Après le succès de 58 minutes pour vivre et ses 240 millions de dollars de recettes mondiales, le producteur Lawrence Gordon souhaite continuer à exploiter sa poule aux oeufs d'or avec la mise en chantier d'un 3ème volet de Die Hard. Le tournage du second opus n'est même pas encore terminé que l'homme d'affaires lance les hostilités. Il met la main sur un scénario original signé James Haggin intitulé Troubleshooter. L'histoire tourne autour d'une prise d'otage d'un paquebot de luxe par un groupe de terroristes.
UN SCENARIO EN ENFER
Gordon engage W. Peter Iliff, le scénariste de Point Break, pour qu'il réécrive le script à la sauce Die Hard. Après Die Hard dans un gratte-ciel et Die Hard dans un aéroport, le producteur veut faire un Die Hard sur un paquebot ! Pendant la révision du scénario de Troubleshooter, Iliff reçoit une proposition de New Regency Production.
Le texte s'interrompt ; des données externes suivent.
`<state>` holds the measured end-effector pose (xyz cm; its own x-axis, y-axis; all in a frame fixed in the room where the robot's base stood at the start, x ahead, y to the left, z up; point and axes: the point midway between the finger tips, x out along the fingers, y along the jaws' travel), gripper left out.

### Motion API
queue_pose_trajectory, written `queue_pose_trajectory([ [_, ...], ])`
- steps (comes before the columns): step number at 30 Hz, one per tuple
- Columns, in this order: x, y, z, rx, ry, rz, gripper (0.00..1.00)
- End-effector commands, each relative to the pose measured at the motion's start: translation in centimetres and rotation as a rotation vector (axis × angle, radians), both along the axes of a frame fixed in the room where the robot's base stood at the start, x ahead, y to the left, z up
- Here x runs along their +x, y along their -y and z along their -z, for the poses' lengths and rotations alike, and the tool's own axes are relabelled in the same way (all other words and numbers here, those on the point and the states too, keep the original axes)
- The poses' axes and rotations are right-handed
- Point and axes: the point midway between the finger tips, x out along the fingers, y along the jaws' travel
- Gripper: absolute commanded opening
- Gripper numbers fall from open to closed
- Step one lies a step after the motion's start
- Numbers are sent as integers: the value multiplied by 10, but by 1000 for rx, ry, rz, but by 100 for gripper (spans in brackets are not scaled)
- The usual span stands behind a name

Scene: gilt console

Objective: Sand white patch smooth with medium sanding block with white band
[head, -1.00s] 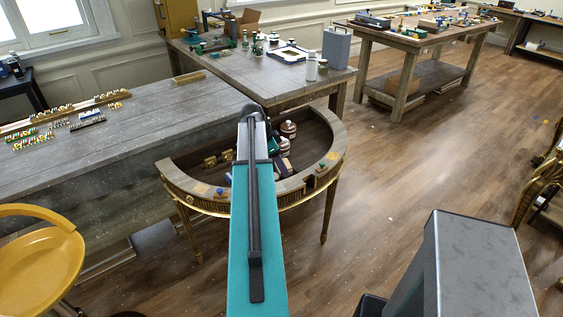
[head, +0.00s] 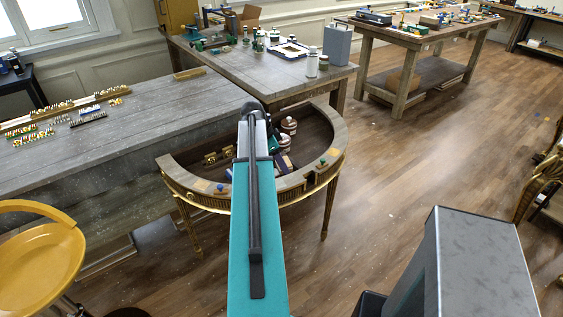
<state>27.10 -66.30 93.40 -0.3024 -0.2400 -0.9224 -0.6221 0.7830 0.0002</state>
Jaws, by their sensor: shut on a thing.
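The half-round gilt console (head: 178,178) stands in the middle of the head view, with a curved wooden rim and a dark recessed inside. Orange-yellow squares (head: 203,186) and small blue knobbed pieces (head: 220,188) sit on the rim. My teal arm reaches over the console and covers its centre. My gripper is hidden behind the arm, so what it holds does not show. I cannot make out the white patch or the sanding block with the white band.
Inside the console are brown-and-white jars (head: 288,126), brass pieces (head: 211,158) and a dark blue item (head: 284,164). A long grey bench (head: 130,110) stands close on the left, a cluttered table (head: 215,62) behind. A yellow stool (head: 38,262) is at front left.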

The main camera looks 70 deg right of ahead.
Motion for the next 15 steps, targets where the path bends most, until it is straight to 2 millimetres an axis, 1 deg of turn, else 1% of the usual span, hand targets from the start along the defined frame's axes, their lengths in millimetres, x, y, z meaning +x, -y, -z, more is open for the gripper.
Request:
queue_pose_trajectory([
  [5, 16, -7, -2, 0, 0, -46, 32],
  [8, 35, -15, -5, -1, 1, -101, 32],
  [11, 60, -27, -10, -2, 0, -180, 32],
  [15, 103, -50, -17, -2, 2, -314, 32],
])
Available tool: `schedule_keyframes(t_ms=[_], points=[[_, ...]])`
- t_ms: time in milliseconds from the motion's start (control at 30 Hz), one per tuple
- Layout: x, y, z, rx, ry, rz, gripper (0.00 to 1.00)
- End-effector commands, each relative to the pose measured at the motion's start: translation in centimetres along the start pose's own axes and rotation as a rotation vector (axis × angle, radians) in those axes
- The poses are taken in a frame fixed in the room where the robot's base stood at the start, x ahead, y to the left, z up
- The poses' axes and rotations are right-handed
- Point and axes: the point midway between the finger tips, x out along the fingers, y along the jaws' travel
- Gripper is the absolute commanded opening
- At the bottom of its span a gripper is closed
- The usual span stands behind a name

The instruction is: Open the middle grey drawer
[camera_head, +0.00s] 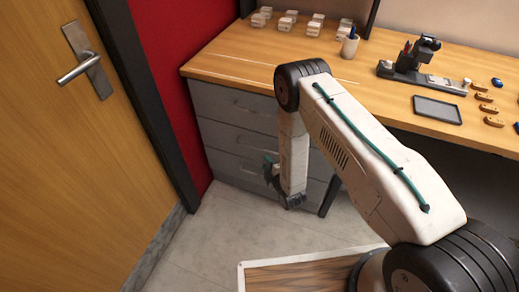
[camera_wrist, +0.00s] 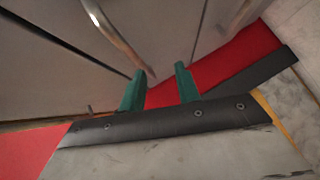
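The grey drawer unit stands under the left end of the desk, and its drawers look shut. The middle grey drawer (camera_head: 225,137) is partly hidden at its right by my arm. My gripper (camera_head: 270,172) hangs low in front of the unit's right part. In the wrist view, its two teal fingers (camera_wrist: 160,72) are apart with nothing held between them. A curved metal handle (camera_wrist: 118,34) on a grey front ends close to the fingertips; I cannot tell whether they touch, or which drawer it belongs to. A second handle (camera_wrist: 240,17) shows at upper right.
The wooden desk (camera_head: 225,65) above bears white blocks, a pen cup (camera_head: 349,46), a black device (camera_head: 410,62) and a dark tray (camera_head: 437,109). A wooden door (camera_head: 70,150) and red wall (camera_head: 175,60) stand left. The floor (camera_head: 215,235) before the drawers is clear.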

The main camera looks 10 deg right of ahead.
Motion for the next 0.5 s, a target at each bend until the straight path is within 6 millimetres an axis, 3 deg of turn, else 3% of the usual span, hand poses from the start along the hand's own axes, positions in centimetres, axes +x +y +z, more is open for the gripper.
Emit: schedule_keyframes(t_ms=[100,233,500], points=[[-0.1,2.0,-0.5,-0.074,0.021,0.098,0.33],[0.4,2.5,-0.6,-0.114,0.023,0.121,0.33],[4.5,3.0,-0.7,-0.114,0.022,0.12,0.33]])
La société le sollicite pour être le script doctor de Dread Naught, un scénario qui deviendra Piège en haute mer avec Steven Seagal, sorti en 1993. Illif décline l'offre de New Regency et la nouvelle d'un projet concurrent à Die Hard 3 se répand. La Fox tente alors de mettre un coup de pression à Lawrence Gordon pour que son film remporte la course face à son rival chez Regency.
UNE GUERRE ENTRE PRODUCTEURS
Nous sommes alors en 1991 et le projet va subir un nouveau coup dur. Une guerre est déclarée entre Joel Silver et Lawrence Gordon, auparavant associés sur les deux premiers Die Hard. Silver a tourné Hudson Hawk avec Bruce Willis et vient d'embaucher à nouveau l'acteur sur Le Dernier samaritain de Tony Scott. Pourtant, le comédien s'était déjà engagé auprès de Lawrence Gordon pour un autre film. Furieux, le producteur prend ça comme une trahison et se fâche avec Bruce Willis et Joel Silver.
À partir de ce moment-là, c'est l'effet boule de neige. La Fox stoppe le développement de Die Hard 3 à cause de Piège en haute mer, dont le tournage est imminent. De plus, Bruce Willis demande un salaire complètement démentiel de 17 millions de dollars, tout en crachant sur le scénario écrit par Iliff.
Comme l'indiquent Cédric Delelée et François Cau dans le Hors-série Mad Movies Classic "Die Hard, une saga en enfer", "L'acteur vedette, buveur et imbuvable, ne peut s'empêcher d'envisager un troisième Die Hard comme une régression dans sa carrière, lui qui vient de mener tant bien que mal des projets lui tenant beaucoup plus à coeur." Joe Roth, PDG de Fox, règle ce litige en accordant aux deux producteurs 750.000 dollars chacun afin qu'ils renoncent à Die Hard 3. Le divorce est consommé.
RELANCER LA SAGA DIE HARD
Sorti en octobre 1992 aux USA, Piège en haute mer marque les esprits et sonne le glas du projet Troubleshooter. Le script finira par être remanié pour devenir le très mauvais Speed 2 : Cap sur le danger en 1997. Joel Silver et Lawrence Gordon out, Fox se met à la recherche de la personne qui relancera la franchise Die Hard. Andrew Vajna, producteur historique des Rambo avec Stallone ou Double détente et Total Recall avec Schwarzenegger, est alors contacté par le studio.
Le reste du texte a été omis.